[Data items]
◇ ◇ ◇ ◇ ◇ ◇ ◇
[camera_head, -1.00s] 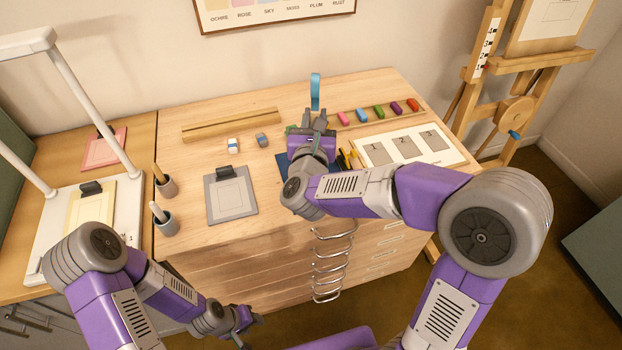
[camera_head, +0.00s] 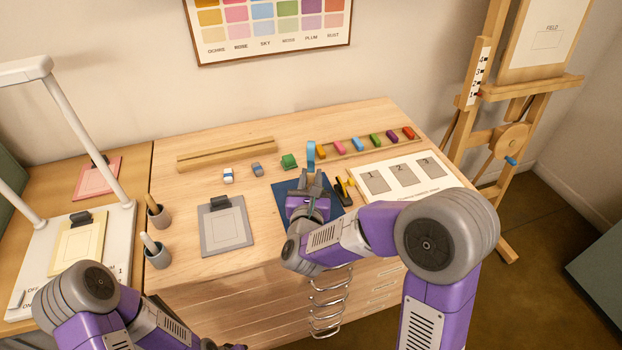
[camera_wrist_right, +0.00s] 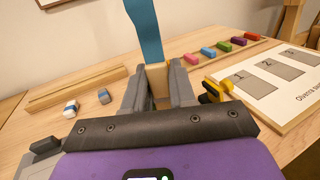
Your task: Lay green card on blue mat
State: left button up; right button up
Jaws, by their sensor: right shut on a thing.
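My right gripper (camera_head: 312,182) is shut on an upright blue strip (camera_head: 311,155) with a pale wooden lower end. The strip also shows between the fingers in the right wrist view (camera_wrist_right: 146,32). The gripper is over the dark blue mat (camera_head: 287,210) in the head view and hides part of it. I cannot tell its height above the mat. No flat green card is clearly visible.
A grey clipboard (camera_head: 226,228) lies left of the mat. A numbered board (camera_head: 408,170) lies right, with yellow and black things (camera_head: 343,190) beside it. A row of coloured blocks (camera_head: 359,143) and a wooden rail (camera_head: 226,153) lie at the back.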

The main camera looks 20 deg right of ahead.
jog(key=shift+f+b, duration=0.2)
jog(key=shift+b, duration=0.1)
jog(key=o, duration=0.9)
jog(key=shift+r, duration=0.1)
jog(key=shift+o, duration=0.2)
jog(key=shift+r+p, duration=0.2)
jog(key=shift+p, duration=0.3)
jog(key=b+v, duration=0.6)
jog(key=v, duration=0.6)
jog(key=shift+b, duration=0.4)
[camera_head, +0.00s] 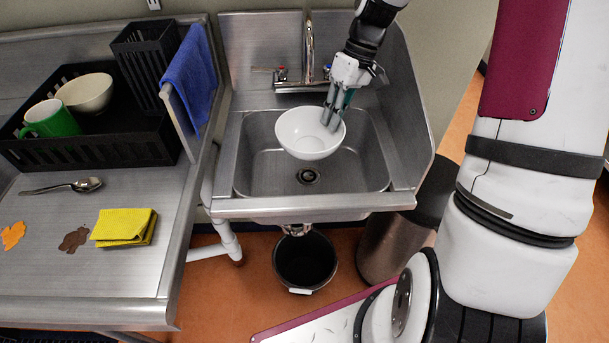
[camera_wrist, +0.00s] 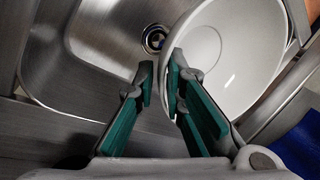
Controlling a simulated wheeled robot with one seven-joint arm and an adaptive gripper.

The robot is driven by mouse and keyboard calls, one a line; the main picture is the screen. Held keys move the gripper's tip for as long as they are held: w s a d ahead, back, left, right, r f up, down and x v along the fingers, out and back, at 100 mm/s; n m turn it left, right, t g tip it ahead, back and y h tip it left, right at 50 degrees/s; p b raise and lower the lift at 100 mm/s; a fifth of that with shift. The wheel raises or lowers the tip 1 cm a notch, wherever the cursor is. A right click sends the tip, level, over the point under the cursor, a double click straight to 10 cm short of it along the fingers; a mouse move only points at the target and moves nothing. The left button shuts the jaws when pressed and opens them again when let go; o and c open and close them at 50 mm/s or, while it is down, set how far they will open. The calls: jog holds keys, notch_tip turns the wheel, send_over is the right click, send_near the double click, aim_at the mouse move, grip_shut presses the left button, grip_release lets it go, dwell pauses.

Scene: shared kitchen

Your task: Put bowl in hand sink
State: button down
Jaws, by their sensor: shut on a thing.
◇ ◇ ◇ ◇ ◇ ◇ ◇
Your goal
From the records above, quote word for word only the lines beginning at the line that has "[camera_wrist, +0.00s]" and stopping after the line that has "Controlling a simulated". Omit the pictures.

Completed task
[camera_wrist, +0.00s] 
Controlling a simulated wheeled robot with one seven-joint arm and an adaptive gripper.

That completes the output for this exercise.